## Begin PROVIDED RECORDS
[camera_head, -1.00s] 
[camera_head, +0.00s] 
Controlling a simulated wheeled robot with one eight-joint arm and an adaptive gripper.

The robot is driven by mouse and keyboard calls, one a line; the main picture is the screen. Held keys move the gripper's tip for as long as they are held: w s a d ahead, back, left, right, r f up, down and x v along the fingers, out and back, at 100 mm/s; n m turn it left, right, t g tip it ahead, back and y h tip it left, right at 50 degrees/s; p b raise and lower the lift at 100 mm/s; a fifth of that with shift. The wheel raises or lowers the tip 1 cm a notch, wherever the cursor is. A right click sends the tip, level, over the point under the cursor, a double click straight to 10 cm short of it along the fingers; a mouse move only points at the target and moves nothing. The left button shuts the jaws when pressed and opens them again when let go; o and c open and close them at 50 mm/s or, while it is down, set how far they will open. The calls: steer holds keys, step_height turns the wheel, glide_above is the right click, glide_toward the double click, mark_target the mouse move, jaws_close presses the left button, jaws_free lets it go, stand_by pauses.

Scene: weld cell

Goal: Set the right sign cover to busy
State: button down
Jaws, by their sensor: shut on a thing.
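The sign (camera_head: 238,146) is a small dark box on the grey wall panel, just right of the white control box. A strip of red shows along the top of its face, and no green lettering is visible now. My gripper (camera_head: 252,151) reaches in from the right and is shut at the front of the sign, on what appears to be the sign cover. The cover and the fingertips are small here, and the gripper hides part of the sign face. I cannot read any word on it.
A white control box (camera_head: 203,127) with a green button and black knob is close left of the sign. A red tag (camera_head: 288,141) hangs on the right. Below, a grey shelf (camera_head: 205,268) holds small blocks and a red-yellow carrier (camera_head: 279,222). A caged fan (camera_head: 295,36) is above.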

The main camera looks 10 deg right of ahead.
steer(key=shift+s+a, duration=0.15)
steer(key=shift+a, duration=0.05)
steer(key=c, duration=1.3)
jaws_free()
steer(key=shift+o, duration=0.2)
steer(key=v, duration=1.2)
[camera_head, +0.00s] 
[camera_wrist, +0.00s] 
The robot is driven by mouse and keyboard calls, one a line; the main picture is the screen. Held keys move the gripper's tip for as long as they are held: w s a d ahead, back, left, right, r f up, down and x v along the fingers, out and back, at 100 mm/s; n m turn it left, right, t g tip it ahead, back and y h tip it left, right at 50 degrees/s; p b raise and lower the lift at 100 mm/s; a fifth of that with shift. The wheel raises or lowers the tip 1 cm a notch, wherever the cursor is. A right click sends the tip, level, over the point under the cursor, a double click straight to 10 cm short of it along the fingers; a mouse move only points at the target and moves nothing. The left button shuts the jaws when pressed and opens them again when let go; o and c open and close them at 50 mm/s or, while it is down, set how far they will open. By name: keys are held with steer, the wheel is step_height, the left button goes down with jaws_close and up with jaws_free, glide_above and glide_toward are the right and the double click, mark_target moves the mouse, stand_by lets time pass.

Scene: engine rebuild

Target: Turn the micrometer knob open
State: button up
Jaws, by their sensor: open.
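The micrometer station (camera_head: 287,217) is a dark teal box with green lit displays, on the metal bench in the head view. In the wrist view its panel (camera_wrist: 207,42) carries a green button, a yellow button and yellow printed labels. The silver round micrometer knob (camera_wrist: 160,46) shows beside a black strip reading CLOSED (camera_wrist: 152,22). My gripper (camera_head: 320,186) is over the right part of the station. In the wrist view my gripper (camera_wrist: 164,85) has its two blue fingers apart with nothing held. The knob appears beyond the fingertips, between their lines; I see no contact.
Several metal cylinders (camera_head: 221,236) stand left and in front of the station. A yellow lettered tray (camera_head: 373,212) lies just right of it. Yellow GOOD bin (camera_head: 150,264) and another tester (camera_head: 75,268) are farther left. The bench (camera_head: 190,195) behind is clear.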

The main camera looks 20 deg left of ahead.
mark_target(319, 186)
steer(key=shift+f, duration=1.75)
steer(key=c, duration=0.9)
## End PROVIDED RECORDS
Only those lines running from the one containing "Jaws, by their sensor: open." through the last line of the data above are to be copied, exactly, with both ends included.

**OUTPUT FOR THIS EXERCISE**
Jaws, by their sensor: open.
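The micrometer station (camera_head: 287,217) is a dark teal box with green lit displays, on the metal bench in the head view. In the wrist view its panel (camera_wrist: 207,42) carries a green button, a yellow button and yellow printed labels. The silver round micrometer knob (camera_wrist: 160,46) shows beside a black strip reading CLOSED (camera_wrist: 152,22). My gripper (camera_head: 320,186) is over the right part of the station. In the wrist view my gripper (camera_wrist: 164,85) has its two blue fingers apart with nothing held. The knob appears beyond the fingertips, between their lines; I see no contact.
Several metal cylinders (camera_head: 221,236) stand left and in front of the station. A yellow lettered tray (camera_head: 373,212) lies just right of it. Yellow GOOD bin (camera_head: 150,264) and another tester (camera_head: 75,268) are farther left. The bench (camera_head: 190,195) behind is clear.

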The main camera looks 20 deg left of ahead.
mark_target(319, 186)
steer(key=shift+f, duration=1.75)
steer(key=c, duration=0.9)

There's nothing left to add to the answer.